报告人:宋亮教授(中山大学)
报告时间:2021年4月30日周五上午10:00-11:00
报告地点:腾讯会议ID:272 887 416
报告题目:The characterization of Hardy space for Fourier integral operators and some application
报告摘要:In this talk, we will concern the Hardy spaces for Fourier integral operators $\mathcal{H}_{FIO}^{p}(\mathbb{R}^{n})$, for $1\leq p\leq \infty$, which were introduced by Smith in 1998 and Hassell et al. in 2018. We give several equivalent characterizations of $\mathcal{H}_{FIO}^{1}(\mathbb{R}^{n})$, for example in terms of Littlewood--Paley g functions and maximal functions.
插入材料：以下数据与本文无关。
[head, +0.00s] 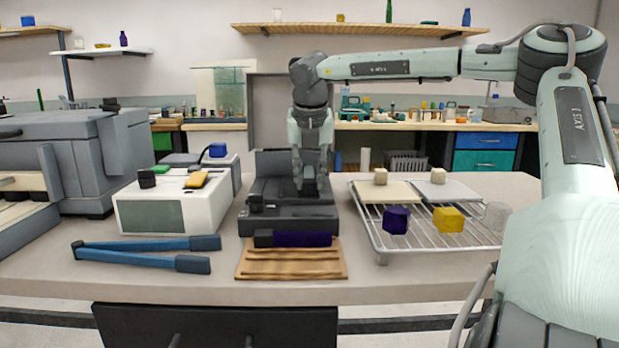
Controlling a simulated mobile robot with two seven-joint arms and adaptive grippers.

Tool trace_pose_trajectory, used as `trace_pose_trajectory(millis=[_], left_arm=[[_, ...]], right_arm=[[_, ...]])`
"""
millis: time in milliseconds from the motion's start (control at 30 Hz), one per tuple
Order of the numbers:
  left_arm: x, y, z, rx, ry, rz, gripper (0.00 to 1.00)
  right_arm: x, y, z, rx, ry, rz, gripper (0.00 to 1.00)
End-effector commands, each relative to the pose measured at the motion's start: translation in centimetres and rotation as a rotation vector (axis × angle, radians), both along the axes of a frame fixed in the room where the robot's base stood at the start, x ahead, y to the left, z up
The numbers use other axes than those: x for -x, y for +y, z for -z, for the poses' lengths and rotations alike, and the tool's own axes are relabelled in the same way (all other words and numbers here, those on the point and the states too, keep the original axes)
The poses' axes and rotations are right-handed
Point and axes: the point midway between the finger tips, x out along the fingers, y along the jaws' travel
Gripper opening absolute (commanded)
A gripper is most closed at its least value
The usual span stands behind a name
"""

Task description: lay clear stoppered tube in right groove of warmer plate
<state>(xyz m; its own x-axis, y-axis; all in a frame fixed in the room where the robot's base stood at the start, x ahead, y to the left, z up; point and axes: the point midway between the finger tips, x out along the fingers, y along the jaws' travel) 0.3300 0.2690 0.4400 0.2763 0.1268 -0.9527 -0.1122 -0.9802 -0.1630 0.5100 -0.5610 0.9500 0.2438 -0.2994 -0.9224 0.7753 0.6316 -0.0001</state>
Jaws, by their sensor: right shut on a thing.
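My right gripper (312,188) points straight down over the right part of a dark grey device (290,222), which appears to be the warmer plate. Its fingers are shut on something small between them, apparently the clear stoppered tube, whose glass I cannot make out against the dark device. The grooves of the plate are hard to see, and the gripper covers part of its right side. I cannot tell whether the tube touches the plate. My left gripper is not in view.
In front lies a grooved wooden board (291,271) with a dark purple tube (301,239). A wire rack (430,238) at right bears purple (396,220), yellow (447,219) and pale pieces. At left are a white box (172,212) and blue-handled tongs (140,254).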

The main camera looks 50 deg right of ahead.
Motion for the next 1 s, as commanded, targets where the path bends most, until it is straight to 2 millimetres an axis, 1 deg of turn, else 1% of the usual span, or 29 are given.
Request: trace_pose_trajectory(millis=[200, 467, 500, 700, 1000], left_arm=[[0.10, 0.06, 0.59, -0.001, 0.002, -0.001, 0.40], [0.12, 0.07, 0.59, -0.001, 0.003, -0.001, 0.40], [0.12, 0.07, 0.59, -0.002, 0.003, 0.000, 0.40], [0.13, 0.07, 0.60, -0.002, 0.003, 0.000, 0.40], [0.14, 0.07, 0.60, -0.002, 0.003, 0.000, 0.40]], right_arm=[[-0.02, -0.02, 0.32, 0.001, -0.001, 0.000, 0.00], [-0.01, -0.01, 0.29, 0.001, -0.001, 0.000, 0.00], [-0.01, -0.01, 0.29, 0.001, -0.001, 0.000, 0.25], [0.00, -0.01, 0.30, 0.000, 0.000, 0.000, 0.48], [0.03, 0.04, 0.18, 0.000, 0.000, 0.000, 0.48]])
We also give some applications of the characterizations. This is a joint work with Zhijie Fan, Naijia Liu and Rozendaal.
专家简介:宋亮, 中山大学教授。主要从事与微分算子相联系调和分析理论及偏微分方程均匀化理论方面的理论研究。1997-2001年中山大学学士;2001-2006年中山大学博士。多项学术成果发表于Adv. Math., J. Funct. Anal., ARMA等国际知名数学期刊。2016年入选国家自然科学基金优秀青年基金项目。